Take, for example, the BBC's alleged commitment to being a serious sports broadcaster. Over the holiday period, viewers will be able to plant their decaying flesh and strained eyeballs in front of numerous events that may, or may not qualify as entertainment, but none so absurd in concept as a recently recorded boxing match between the comic actor Ricky Gervais and Grant Bovey, whose celebrity status is presumably the result of marriage to Anthea Turner.
Of course, we are not talking here about a sports event. Even in its present writhing state of sports populism the BBC would not go that far. However, neither are we talking simply about a sports joke from which charity will benefit. We are talking about a sports gimmick. As confirmed by an award injudiciously made to Wayne Rooney when the Everton teenager had started only once in the first team, the modern BBC is good at gimmicks.
The trouble is that the British Boxing Board of Control does not get the joke, and is deeply concerned about the gimmick. When the Board's general secretary, Simon Block, first got wind of it he informed a BBC executive, Mike Lewis, that he was getting on to the dangerous ground of unlicensed boxing. Block was told there was nothing to the rumour. "Later, I heard that they [BBC] were going ahead. Nobody bothered to contact us," Block said when we spoke this week.
Much as when lobbing £1m to the novice professional heavyweight Audley Harrison, ludicrously promoting him as a main-event fighter on the flimsy basis of Olympic distinction, the BBC did not bother to think the gimmick through.
Subsequently, Block wrote to licence-holders of the Board, who had been approached by the BBC to assist with their programme. In what he referred to as "friendly letters" Block reminded them that they are prohibited from taking part in boxing events outside the Board's approval. More recently, Britain's leading boxing promoter Frank Warren warned off his associate, Frank Maloney. You may well hold the view that boxing is more than capable of demeaning itself. However, the concern felt by the Board and evident in Warren's intervention is understandable.
By all accounts, Gervais and Bovey would have been in more danger queuing for tea in the BBC canteen than when flailing at each other's headguards with gloves the size of small pillows.
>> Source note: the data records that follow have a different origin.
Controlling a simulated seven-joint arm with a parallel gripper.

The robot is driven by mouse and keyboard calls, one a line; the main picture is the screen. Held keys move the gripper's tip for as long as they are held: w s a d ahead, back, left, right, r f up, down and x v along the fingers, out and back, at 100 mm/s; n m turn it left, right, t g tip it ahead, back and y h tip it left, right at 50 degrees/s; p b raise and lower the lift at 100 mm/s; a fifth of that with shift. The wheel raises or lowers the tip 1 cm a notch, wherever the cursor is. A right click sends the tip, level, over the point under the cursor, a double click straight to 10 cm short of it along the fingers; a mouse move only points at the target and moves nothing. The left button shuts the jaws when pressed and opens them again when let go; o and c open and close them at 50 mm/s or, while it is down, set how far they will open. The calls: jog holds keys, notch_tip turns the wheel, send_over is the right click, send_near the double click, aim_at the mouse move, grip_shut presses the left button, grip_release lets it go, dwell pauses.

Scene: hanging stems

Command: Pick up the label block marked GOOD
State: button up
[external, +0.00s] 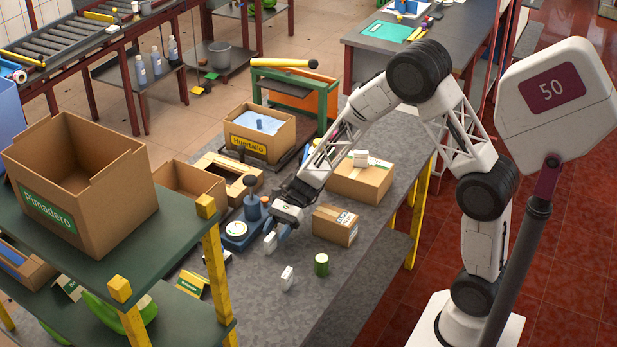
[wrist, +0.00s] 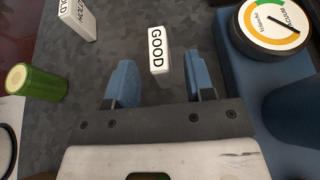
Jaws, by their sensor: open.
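The white label block marked GOOD (wrist: 157,55) stands upright on the dark grey bench top in the wrist view, its word facing the camera. My gripper (wrist: 162,84) is open, with its two blue fingers apart. The block is in line with the gap between them, mostly just beyond the fingertips. A second white block (wrist: 77,18) with other lettering, partly cut off, stands at the upper left; it also seems to show in the external view (external: 287,278). In the external view my gripper (external: 275,241) is low over the bench, and the GOOD block is hard to make out there.
A blue scale with a round dial (wrist: 275,24) stands close on the right. In the external view, a small closed carton (external: 335,226) stands right of the gripper. The front bench surface is mostly clear.

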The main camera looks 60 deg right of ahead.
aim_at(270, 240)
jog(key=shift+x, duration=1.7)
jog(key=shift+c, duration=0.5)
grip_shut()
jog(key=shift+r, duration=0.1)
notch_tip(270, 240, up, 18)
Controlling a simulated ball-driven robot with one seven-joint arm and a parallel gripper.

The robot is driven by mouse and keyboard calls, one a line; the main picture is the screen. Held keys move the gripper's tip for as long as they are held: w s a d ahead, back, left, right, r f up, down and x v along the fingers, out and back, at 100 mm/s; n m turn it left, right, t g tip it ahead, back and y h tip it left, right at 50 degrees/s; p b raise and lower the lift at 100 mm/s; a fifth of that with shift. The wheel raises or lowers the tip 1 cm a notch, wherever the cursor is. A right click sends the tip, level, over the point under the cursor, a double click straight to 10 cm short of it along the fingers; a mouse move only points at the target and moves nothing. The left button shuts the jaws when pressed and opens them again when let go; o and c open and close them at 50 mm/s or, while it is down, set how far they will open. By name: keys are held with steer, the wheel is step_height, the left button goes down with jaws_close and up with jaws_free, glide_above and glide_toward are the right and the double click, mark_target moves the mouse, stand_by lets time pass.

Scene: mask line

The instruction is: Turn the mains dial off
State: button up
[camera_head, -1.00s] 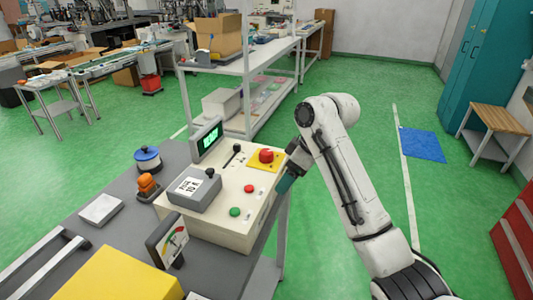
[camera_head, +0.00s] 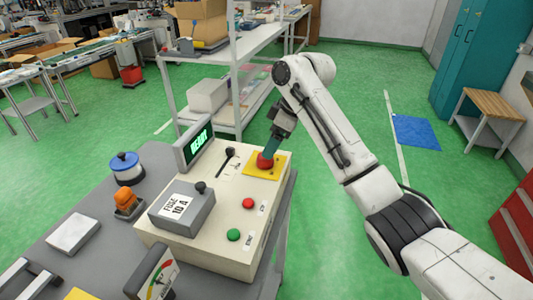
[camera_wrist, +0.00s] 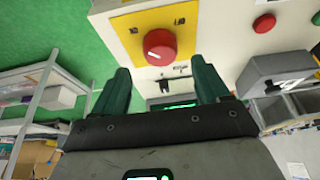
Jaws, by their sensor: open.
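The mains dial, a red round knob (camera_head: 264,161) with a white pointer mark, sits on a yellow plate (camera_head: 280,163) at the far right corner of the cream control box (camera_head: 218,228). The dial (camera_wrist: 160,47) also shows in the wrist view, just beyond the fingertips and centred between them. My gripper (camera_head: 269,152) comes down close over the dial in the head view, covering part of it. Its two green fingers (camera_wrist: 162,74) are open with nothing between them. I cannot tell whether a finger touches the dial.
The box carries a lever (camera_head: 227,158), a red button (camera_head: 248,203), a green button (camera_head: 234,235), a grey fuse block (camera_head: 182,222) and a display (camera_head: 198,142) reading READY.

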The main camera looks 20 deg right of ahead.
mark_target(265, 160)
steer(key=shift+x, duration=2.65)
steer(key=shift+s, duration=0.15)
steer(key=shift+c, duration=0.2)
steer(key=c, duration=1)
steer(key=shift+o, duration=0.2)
But that is not the point. "I'm not a killjoy," Block said, "but this sort of thing can get out of hand. Somebody gets hurt, and automatically we, the Board, are drawn into it."
Block points out that the case brought against the Board by Michael Watson, one that almost put it out of existence, made new law. "It widened the Board's obligation to the safety of fighters. In that respect the BBC simply did not know what they were doing. Fortunately, nobody got hurt on the BBC show, but did they know who would have been held responsible in the event of serious injury? I don't know exactly how old these guys are, but we would never licence anyone to fight under our jurisdiction without evidence of previous experience, and unless they can meet a minimum standard of proficiency."
Lately, the Board has been troubled by bouts – none sanctioned either by amateur professional authority – between businessmen living out a fantasy. "Again, we are talking about unlicensed boxing," Block added. Predictably, this sort of thing arrived here from the United States, where just about anything goes in the cause of amusement. "What starts off as a bit of fun can end up as a tragedy unless there is proper supervision," Block added. Sure it can.
As for the BBC, when some of us heard that it was putting out this rubbish, we said: 'Well, what do you expect?' Time was when it would have flinched from the notion of sport and showbusiness as congenial cultures. But times change. Don't they just?